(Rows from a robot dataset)

..............................

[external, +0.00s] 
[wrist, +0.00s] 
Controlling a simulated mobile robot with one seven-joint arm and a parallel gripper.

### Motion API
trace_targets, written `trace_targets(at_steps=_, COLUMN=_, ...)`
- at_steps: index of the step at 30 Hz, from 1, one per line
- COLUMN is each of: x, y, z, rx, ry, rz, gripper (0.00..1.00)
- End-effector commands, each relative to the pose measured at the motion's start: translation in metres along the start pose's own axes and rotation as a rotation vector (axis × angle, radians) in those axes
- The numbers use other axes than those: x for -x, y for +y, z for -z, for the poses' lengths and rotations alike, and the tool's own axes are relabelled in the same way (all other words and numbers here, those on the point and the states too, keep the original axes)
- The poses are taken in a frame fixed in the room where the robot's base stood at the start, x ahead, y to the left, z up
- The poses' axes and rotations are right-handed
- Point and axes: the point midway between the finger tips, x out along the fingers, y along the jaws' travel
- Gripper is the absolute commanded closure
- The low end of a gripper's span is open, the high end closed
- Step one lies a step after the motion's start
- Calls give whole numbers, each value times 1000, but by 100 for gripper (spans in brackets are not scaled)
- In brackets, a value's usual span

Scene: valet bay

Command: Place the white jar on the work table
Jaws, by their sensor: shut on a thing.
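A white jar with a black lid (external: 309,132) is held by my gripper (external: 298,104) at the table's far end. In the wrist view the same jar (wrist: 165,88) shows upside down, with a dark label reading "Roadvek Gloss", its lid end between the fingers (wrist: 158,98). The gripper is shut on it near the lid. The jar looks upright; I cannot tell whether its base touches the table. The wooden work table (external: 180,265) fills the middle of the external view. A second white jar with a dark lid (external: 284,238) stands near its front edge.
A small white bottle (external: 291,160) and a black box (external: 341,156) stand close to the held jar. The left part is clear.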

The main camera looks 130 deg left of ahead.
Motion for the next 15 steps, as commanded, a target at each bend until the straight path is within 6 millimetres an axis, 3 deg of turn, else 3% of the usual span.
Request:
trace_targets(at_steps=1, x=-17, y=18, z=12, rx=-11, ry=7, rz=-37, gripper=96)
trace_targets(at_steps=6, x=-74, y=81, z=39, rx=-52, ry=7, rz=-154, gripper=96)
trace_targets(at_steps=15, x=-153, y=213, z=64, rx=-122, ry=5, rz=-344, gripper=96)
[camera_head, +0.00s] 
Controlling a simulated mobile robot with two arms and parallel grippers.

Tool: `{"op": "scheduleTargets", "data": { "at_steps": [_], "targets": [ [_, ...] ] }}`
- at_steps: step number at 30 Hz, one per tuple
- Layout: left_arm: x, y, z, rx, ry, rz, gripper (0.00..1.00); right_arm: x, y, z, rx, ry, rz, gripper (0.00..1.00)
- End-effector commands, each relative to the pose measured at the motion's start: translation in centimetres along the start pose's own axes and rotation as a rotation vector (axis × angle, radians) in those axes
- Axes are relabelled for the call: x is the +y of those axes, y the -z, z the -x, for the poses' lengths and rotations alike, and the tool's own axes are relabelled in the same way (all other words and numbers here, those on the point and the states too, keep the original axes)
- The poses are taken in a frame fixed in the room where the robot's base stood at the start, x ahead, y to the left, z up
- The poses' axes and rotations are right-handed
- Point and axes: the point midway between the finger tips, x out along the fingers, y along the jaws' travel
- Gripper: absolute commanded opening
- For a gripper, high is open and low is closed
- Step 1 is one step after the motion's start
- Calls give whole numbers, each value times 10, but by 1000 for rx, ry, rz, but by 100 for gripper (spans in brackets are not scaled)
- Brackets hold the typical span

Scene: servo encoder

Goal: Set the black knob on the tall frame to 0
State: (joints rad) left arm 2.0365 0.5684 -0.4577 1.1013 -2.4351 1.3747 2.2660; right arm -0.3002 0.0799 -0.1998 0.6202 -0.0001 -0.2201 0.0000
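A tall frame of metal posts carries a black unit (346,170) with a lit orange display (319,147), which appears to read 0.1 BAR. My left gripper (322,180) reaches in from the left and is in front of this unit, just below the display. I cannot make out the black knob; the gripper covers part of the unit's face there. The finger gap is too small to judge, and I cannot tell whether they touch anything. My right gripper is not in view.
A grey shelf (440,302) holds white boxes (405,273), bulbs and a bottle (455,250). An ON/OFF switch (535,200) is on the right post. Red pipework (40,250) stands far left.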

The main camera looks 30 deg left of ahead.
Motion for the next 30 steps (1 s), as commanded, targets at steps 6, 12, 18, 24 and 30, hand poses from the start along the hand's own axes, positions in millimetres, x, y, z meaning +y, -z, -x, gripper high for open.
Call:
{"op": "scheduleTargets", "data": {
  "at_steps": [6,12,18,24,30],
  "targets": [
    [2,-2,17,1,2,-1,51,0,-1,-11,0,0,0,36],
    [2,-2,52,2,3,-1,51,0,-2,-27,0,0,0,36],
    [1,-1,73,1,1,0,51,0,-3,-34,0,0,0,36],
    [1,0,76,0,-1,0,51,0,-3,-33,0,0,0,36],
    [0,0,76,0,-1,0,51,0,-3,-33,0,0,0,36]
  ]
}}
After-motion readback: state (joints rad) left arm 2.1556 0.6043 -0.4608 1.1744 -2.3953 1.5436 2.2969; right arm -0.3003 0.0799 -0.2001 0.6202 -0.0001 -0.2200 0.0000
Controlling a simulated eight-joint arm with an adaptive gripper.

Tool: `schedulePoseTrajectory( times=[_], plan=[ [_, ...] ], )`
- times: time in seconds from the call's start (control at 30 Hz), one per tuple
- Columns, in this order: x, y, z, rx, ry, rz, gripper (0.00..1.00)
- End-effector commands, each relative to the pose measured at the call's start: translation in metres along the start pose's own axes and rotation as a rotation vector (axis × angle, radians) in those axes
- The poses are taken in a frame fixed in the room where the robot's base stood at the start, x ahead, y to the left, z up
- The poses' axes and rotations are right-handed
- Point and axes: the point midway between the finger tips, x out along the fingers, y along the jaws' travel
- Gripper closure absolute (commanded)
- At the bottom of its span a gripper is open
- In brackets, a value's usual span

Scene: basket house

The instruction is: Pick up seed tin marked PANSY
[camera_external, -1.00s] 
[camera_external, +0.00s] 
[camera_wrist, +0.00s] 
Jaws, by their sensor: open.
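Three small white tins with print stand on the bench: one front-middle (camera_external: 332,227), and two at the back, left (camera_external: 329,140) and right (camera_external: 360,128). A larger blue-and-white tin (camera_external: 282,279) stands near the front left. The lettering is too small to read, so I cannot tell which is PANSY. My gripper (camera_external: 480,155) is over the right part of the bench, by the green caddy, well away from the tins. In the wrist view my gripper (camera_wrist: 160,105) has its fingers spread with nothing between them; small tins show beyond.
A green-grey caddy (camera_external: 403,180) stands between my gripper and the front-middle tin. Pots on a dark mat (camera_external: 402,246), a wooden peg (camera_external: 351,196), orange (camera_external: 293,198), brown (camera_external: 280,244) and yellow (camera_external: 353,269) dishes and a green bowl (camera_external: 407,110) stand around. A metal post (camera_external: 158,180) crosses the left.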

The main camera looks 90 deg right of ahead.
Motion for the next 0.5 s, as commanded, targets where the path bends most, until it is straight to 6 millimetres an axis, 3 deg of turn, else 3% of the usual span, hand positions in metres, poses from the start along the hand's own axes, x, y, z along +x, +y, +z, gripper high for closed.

..............................

- Exercise brief
Give back exactly the lines from the line that has "- at_steps: index" to the line that has "- COLUMN is", both included, and leave out all others.

- Reply to the task
- at_steps: index of the step at 30 Hz, from 1, one per line
- COLUMN is each of: x, y, z, rx, ry, rz, gripper (0.00..1.00)

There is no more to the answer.